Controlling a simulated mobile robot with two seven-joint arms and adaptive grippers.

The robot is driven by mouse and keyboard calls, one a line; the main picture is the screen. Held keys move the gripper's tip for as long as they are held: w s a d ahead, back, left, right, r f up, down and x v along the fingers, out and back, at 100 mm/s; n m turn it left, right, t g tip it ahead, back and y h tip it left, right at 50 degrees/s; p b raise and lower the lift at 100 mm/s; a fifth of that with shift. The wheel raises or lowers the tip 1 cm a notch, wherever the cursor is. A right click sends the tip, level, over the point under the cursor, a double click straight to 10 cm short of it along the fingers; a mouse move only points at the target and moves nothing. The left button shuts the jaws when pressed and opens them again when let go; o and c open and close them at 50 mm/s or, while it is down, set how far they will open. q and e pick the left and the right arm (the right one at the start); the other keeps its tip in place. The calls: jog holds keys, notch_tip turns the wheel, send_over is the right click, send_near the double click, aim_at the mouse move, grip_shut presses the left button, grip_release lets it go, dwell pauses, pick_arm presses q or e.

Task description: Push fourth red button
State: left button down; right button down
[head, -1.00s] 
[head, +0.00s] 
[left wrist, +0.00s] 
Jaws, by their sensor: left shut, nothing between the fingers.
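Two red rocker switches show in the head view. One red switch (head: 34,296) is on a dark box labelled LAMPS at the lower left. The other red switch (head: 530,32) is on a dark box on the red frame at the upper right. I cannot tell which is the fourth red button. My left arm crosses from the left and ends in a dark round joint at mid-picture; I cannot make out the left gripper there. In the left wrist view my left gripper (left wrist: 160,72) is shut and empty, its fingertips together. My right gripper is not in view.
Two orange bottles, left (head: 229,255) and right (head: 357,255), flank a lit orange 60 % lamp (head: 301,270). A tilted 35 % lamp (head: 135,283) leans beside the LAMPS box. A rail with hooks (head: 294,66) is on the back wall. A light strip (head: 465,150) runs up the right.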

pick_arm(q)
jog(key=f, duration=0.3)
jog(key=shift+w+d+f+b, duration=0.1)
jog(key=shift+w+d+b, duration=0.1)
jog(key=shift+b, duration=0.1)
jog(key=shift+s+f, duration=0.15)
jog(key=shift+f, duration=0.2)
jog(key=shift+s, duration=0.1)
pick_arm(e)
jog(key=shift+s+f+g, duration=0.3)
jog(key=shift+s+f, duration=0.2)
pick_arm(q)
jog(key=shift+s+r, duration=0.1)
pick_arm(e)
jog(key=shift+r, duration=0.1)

[WHAT THE TASK REQUIRES] Give an exact copy of all the data shown above.

[THE RESPONSE]
Controlling a simulated mobile robot with two seven-joint arms and adaptive grippers.

The robot is driven by mouse and keyboard calls, one a line; the main picture is the screen. Held keys move the gripper's tip for as long as they are held: w s a d ahead, back, left, right, r f up, down and x v along the fingers, out and back, at 100 mm/s; n m turn it left, right, t g tip it ahead, back and y h tip it left, right at 50 degrees/s; p b raise and lower the lift at 100 mm/s; a fifth of that with shift. The wheel raises or lowers the tip 1 cm a notch, wherever the cursor is. A right click sends the tip, level, over the point under the cursor, a double click straight to 10 cm short of it along the fingers; a mouse move only points at the target and moves nothing. The left button shuts the jaws when pressed and opens them again when let go; o and c open and close them at 50 mm/s or, while it is down, set how far they will open. q and e pick the left and the right arm (the right one at the start); the other keeps its tip in place. The calls: jog holds keys, notch_tip turns the wheel, send_over is the right click, send_near the double click, aim_at the mouse move, grip_shut presses the left button, grip_release lets it go, dwell pauses, pick_arm presses q or e.

Task description: Push fourth red button
State: left button down; right button down
[head, -1.00s] 
[head, +0.00s] 
[left wrist, +0.00s] 
Jaws, by their sensor: left shut, nothing between the fingers.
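Two red rocker switches show in the head view. One red switch (head: 34,296) is on a dark box labelled LAMPS at the lower left. The other red switch (head: 530,32) is on a dark box on the red frame at the upper right. I cannot tell which is the fourth red button. My left arm crosses from the left and ends in a dark round joint at mid-picture; I cannot make out the left gripper there. In the left wrist view my left gripper (left wrist: 160,72) is shut and empty, its fingertips together. My right gripper is not in view.
Two orange bottles, left (head: 229,255) and right (head: 357,255), flank a lit orange 60 % lamp (head: 301,270). A tilted 35 % lamp (head: 135,283) leans beside the LAMPS box. A rail with hooks (head: 294,66) is on the back wall. A light strip (head: 465,150) runs up the right.

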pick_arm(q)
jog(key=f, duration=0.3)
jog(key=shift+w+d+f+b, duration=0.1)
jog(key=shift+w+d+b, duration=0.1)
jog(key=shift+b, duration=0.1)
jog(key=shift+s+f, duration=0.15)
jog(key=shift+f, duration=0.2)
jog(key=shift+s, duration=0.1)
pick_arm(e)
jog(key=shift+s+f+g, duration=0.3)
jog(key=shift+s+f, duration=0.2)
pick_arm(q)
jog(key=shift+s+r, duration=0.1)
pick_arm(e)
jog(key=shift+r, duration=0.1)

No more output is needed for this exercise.